One of my brother's may have a spare PSU with sufficient power, so if he does I'll borrow it to rule out PSU failure.

Otherwise, think I'll just play around on either my Xbox one or PS4 (work thirteen hour shifts as a diemaker, so I'm not flush with freetime, anyways) while I send the HX1050 in (still covered under warranty, as well).
 
"Undervolting voids warranty"
That's absolute BS. While it's easier to tell if a consumer fries their CPU/GPU with too much voltage an OC, undervolting doesn't harm anything. Heck, AMD gives you all the tools you need built right into their driver software (WattMan).
 
Feb 22, 2019
7
0
10
It isn't about them being able to tell if I messed with it.
It's an honor system. The same reason I have gone back to a gas station several hours after I intentionally stopped there, got home, then found out that one of my daughters snagged a twenty five cent piece of gum.
Gotta do the right thing, even at my own inconvenience and loss :)
 
No dice, since any form of voltage manipulation counts towards voiding the warranty.
And the HX1050 gives me breathing room - first PC I ever built was across 2009-2010 - bought two of the Radeon HD4870X2s, the first dual GPU unit I believe, right when they came out. Then tinkered and fucked with that build for awhile.

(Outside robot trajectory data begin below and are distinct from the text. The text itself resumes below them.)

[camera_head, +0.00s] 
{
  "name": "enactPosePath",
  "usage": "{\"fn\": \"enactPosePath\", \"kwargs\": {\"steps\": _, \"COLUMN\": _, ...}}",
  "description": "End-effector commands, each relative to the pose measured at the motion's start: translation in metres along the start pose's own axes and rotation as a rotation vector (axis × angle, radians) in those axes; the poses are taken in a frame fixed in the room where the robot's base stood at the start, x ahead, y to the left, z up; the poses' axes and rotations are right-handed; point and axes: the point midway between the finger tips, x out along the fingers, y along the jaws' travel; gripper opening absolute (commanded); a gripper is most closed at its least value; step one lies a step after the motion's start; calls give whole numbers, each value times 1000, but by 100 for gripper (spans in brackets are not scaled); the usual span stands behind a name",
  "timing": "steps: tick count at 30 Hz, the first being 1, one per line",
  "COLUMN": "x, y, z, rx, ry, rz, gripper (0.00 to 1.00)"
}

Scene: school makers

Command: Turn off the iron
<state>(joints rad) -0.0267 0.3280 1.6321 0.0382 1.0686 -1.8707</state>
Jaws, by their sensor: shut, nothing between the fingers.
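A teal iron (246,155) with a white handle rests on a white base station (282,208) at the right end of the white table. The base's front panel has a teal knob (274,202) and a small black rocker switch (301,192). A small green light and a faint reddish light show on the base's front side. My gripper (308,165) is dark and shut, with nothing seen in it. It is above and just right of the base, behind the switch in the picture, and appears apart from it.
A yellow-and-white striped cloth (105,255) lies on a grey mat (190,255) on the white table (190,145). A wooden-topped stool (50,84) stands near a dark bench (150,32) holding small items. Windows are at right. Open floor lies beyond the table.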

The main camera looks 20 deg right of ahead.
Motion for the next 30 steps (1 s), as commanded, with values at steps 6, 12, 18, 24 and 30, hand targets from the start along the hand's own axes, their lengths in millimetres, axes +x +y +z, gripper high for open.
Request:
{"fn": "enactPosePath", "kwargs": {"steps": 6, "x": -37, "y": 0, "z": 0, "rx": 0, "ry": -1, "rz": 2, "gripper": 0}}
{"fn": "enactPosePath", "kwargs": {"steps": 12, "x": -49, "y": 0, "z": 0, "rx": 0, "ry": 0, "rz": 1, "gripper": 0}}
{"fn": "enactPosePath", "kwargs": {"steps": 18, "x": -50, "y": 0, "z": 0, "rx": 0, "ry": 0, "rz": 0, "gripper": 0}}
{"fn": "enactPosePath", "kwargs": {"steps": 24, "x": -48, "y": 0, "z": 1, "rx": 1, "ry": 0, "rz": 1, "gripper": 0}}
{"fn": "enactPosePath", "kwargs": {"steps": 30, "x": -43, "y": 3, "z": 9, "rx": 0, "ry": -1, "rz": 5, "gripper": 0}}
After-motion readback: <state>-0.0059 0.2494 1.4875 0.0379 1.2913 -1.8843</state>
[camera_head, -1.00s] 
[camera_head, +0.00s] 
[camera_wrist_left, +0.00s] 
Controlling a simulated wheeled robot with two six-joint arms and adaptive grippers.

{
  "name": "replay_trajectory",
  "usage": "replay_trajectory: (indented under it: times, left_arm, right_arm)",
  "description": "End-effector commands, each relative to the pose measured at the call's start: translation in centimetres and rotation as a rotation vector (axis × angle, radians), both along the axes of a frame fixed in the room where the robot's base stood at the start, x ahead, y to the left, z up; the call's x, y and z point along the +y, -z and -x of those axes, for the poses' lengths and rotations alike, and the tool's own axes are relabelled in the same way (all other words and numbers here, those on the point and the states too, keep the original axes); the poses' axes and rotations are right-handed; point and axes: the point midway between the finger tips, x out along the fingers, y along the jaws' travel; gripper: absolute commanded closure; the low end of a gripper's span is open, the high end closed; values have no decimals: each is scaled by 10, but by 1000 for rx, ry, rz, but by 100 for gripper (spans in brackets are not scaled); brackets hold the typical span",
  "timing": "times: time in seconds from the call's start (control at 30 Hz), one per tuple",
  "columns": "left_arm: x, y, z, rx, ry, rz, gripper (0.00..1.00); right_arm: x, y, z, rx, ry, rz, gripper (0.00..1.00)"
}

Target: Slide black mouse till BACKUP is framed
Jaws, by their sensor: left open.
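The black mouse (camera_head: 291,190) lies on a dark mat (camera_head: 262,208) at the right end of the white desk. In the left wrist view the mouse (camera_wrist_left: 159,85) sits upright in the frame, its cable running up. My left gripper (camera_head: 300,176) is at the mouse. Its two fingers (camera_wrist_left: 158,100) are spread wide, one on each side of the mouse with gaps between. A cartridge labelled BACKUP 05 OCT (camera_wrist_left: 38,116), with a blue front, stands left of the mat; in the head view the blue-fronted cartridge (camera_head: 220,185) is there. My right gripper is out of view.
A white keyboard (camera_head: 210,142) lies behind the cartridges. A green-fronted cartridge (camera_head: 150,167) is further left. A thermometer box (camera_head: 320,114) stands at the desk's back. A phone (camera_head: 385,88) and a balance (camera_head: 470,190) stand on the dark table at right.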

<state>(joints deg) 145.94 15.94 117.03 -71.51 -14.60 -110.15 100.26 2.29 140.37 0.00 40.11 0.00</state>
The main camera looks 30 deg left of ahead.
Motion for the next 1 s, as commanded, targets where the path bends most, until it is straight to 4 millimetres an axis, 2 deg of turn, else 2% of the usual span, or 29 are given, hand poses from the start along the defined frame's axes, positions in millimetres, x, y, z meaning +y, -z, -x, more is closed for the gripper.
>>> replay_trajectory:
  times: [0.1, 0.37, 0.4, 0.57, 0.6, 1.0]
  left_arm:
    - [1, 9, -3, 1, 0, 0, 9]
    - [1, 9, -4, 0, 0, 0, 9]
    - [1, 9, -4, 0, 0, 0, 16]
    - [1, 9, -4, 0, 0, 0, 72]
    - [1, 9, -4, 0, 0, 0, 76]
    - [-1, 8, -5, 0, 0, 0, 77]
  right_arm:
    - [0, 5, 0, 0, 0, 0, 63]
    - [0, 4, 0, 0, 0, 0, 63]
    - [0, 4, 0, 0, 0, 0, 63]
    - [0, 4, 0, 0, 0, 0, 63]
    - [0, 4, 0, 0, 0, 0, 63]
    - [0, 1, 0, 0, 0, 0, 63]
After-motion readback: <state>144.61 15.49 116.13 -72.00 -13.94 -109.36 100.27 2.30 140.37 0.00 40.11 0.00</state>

One of my brother's may have a spare PSU with sufficient power, so if he does I'll borrow it to rule out PSU failure.

Otherwise, think I'll just play around on either my Xbox one or PS4 (work thirteen hour shifts as a diemaker, so I'm not flush with freetime, anyways) while I send the HX1050 in (still covered under warranty, as well).

Going to doubt the PSU but it never hurts to test.